→ **SOURCE DATA**
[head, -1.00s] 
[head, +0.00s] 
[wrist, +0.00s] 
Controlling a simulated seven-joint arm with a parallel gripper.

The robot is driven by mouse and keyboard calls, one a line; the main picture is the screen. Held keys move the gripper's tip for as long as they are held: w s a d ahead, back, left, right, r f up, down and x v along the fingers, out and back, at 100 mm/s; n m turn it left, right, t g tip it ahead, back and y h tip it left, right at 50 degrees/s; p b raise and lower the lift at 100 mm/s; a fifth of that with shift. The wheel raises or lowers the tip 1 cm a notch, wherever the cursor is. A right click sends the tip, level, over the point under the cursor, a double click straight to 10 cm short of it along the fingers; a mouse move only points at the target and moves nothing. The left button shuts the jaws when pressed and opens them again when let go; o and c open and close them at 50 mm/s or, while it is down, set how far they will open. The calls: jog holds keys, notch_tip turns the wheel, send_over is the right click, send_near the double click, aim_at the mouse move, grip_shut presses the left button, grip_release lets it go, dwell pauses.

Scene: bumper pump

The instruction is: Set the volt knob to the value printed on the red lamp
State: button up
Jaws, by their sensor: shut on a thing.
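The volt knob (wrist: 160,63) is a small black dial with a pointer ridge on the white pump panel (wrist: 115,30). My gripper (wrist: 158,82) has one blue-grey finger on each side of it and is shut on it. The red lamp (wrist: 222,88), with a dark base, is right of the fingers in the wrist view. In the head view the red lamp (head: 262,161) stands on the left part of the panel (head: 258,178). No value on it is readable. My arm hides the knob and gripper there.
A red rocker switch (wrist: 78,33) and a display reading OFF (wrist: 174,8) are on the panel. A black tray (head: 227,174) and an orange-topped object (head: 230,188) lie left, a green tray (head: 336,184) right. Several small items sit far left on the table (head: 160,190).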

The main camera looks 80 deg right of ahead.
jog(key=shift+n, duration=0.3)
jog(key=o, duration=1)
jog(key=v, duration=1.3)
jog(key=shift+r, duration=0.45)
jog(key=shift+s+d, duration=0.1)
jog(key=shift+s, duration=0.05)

→ **THE PROBLEM**
Identify the lines above with the word "button". Copy them.

→ **ANSWER TO THE PROBLEM**
The robot is driven by mouse and keyboard calls, one a line; the main picture is the screen. Held keys move the gripper's tip for as long as they are held: w s a d ahead, back, left, right, r f up, down and x v along the fingers, out and back, at 100 mm/s; n m turn it left, right, t g tip it ahead, back and y h tip it left, right at 50 degrees/s; p b raise and lower the lift at 100 mm/s; a fifth of that with shift. The wheel raises or lowers the tip 1 cm a notch, wherever the cursor is. A right click sends the tip, level, over the point under the cursor, a double click straight to 10 cm short of it along the fingers; a mouse move only points at the target and moves nothing. The left button shuts the jaws when pressed and opens them again when let go; o and c open and close them at 50 mm/s or, while it is down, set how far they will open. The calls: jog holds keys, notch_tip turns the wheel, send_over is the right click, send_near the double click, aim_at the mouse move, grip_shut presses the left button, grip_release lets it go, dwell pauses.
State: button up

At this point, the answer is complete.